Screenwriter Robert Towne maps the psychology of the American bad-ass

Matthew Wilder

Published on February 15, 2006

Every ink-stained wretch who humps it for a nickel in L.A. County is haunted by the shaggy mane and dour glower of Robert Towne. His shamanic countenance, once likened by Pauline Kael to that of Albrecht Durer, stares down from every screenwriter magazine on the racks. Film-school fogeys who wouldn't have given the man a gentleman's C now teach Shampoo and Chinatown as if they emerged from a burning bush. There are screenwriting auteurs held in high regard--Paul Schrader, Charlie Kaufman--and then there is the Man.

When Towne came to mumble a few words at the Los Angeles Film Festival last summer, crowd control at the Directors' Guild Theatre suggested the '68 Democratic Convention in Chicago. Clearly, in the view of executives, filmmakers, and purchasers of "Write a Spec Hit in 20 Days!," Towne has the Stuff--the magic juju of storytelling, the ineffable Homeric goods. But what is the secret formula? And why does Towne have sole custody of it?

Towne, appearing at Walker Art Center on February 22, will screen and discuss his new adaptation of John Fante's novel Ask the Dust (along with a half-hour clips reel of greatest hits). He has the powerful producing muscle of Tom Cruise behind him, and has managed the jump from writer-for-hire to writer-director with relative ease--and ongoing support, too, despite the lack of substantial hits. The basis for this septuagenarian's juice in a trend-based community is his trilogy of masterly screenplays: The Last Detail (1973), Chinatown (1974), and Shampoo (1975). Whether the true authorship of these works belongs to Towne or to collaborations between Towne and Roman Polanski, Hal Ashby, and others, is best left to writers of '70s kiss-and-tell gossip books. But what's unassailable is that Towne better understands his masters in the industry--the superstars who make him bankable--than any other contemporary screenwriter.

A friend of Jack Nicholson from their Roger Corman days (when Towne penned the still-sharp Poe cheapie Tomb of Ligeia), Towne had a brilliant insight on the set of Nicholson's 1971 directorial debut Drive, He Said. (In it, Towne perfectly essays the role of an ineffectual small-town academic--the most self-lacerating performance from a moviemaker in recent times.) Towne imagined Nicholson as Bad-Ass Buddusky, the Navy lifer who is the hero of what would become The Last Detail. Only Towne would have the insight and chutzpah to write a role for Nicholson where the character is literally named Bad-Ass. (This guaranteed that Jack would sign off on it after reading Page 10.)

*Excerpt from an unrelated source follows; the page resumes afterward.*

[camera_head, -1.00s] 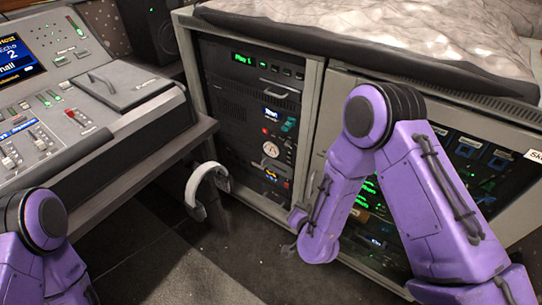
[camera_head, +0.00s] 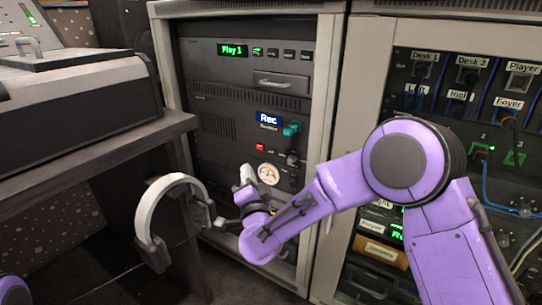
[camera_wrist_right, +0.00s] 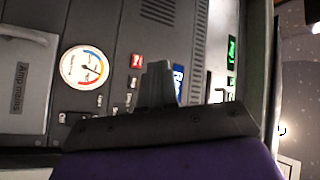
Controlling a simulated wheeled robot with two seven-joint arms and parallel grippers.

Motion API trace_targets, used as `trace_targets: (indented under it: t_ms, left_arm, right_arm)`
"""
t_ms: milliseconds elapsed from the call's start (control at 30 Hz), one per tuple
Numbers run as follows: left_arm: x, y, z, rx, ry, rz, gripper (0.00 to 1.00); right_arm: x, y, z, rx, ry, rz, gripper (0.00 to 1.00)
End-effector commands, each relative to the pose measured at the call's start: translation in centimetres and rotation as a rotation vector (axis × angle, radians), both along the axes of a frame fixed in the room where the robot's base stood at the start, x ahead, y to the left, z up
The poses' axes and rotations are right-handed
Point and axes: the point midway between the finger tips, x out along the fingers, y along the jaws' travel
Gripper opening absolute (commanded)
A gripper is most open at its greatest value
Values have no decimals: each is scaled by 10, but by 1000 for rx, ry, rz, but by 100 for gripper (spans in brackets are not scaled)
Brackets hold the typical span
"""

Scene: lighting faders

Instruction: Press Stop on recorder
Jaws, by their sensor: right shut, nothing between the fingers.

In this three-handed chamber piece, Bad-Ass is given the sorry detail of accompanying a black sailor (Otis Young) on a journey to the brig, where teenage Larry Meadows (Randy Quaid) is to be locked up for eight years. The kid's offense: stealing 40 bucks from the base's polio charity box--a no-no in the eyes of the chief's philanthropic wife. As Meadows moves closer to lock-up, Nicholson gets to perform the function that would make him the icon of his generation: teaching the squares around him how to loosen up and have a reckless good time. Just as he often does when not playing an introvert, Nicholson gets through much of the movie on bullshit "charisma": busyness, hyperbole, and funny faces. Towne tweaked Nicholson's alienated Five Easy Pieces persona into a mustachioed, bare-chested rowdy who had audiences cheering when he rebutted a redneck bartender's threat with the brandishing of a handgun and a catchphrase: "I am the motherfuckin' Shore Patrol!" At last, Nicholson's Easy Pieces chicken-salad meltdown turned into a touchdown.

Towne himself became the star when he conceived Chinatown as a neo-noir with Nicholson as a scuzzier Philip Marlowe. The screenwriter's calculation of where his superstar friend's desires might lie was impeccable: Having been the middle-finger rakehell in various low-budget pictures, Jack now deserved the Cadillac treatment. Chinatown burnishes Vietnam- and Watergate-era resentment in an ironic gloss on Otto Preminger's poisonous noirs, with a smoky sax score and high varnish from Roman Polanski. Here, Towne perfected the template that would become a career-long thematic: He turns the American existentialism of Ernest Hemingway into the drama of a largely corrupted figure rebelling against, then sighing and giving in to, a system of total corruption. You don't have to squint too hard to see the source of this metaphor.